**Raw records**
•••

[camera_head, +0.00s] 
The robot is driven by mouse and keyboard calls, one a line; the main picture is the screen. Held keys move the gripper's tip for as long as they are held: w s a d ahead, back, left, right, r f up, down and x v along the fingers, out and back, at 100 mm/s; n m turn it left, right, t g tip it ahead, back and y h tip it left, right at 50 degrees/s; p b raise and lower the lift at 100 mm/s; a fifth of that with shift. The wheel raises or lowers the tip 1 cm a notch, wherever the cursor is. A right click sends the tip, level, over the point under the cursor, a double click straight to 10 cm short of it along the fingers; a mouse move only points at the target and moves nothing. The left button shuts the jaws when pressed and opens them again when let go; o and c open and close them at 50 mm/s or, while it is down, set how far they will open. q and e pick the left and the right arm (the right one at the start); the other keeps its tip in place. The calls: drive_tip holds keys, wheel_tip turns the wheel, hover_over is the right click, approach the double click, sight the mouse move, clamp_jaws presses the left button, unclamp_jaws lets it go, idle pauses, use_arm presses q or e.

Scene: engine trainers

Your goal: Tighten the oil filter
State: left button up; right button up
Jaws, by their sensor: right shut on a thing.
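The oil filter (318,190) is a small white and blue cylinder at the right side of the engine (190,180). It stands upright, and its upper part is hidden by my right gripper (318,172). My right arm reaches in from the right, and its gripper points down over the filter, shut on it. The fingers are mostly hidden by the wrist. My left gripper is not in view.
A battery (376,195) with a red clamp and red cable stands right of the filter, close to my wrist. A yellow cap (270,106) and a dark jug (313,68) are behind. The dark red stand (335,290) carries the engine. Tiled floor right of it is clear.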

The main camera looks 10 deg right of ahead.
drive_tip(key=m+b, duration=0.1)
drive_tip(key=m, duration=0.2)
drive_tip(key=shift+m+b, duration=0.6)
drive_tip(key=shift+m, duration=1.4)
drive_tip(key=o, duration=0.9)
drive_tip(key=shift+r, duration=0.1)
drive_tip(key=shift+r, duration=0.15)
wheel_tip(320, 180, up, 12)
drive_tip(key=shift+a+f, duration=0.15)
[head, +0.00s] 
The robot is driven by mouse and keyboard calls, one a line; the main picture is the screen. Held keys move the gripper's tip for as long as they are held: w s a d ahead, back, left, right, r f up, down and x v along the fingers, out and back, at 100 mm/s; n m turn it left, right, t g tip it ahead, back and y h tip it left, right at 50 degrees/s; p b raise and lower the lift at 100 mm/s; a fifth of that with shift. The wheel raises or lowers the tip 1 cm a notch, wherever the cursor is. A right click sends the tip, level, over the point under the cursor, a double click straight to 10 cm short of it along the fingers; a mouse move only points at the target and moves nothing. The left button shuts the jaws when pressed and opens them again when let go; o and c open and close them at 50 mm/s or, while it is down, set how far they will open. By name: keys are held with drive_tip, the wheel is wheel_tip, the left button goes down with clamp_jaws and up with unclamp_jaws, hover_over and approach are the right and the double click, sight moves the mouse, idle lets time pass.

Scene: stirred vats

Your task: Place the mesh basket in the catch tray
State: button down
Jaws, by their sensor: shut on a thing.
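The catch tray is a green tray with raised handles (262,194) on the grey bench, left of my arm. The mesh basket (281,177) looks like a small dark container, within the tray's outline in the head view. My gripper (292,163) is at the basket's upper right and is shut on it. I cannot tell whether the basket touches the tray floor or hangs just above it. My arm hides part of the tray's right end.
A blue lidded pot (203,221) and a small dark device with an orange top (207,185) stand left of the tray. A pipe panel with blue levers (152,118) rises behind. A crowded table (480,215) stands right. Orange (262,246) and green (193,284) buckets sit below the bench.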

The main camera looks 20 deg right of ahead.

•••

**Goal of the exercise**
From the line containing "Your task: Place" down to the final line of the data, write out every line exactly; both the first and last of these belong in your answer, and nothing else does.

**Reply to the exercise**
Your task: Place the mesh basket in the catch tray
State: button down
Jaws, by their sensor: shut on a thing.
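The catch tray is a green tray with raised handles (262,194) on the grey bench, left of my arm. The mesh basket (281,177) looks like a small dark container, within the tray's outline in the head view. My gripper (292,163) is at the basket's upper right and is shut on it. I cannot tell whether the basket touches the tray floor or hangs just above it. My arm hides part of the tray's right end.
A blue lidded pot (203,221) and a small dark device with an orange top (207,185) stand left of the tray. A pipe panel with blue levers (152,118) rises behind. A crowded table (480,215) stands right. Orange (262,246) and green (193,284) buckets sit below the bench.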

The main camera looks 20 deg right of ahead.

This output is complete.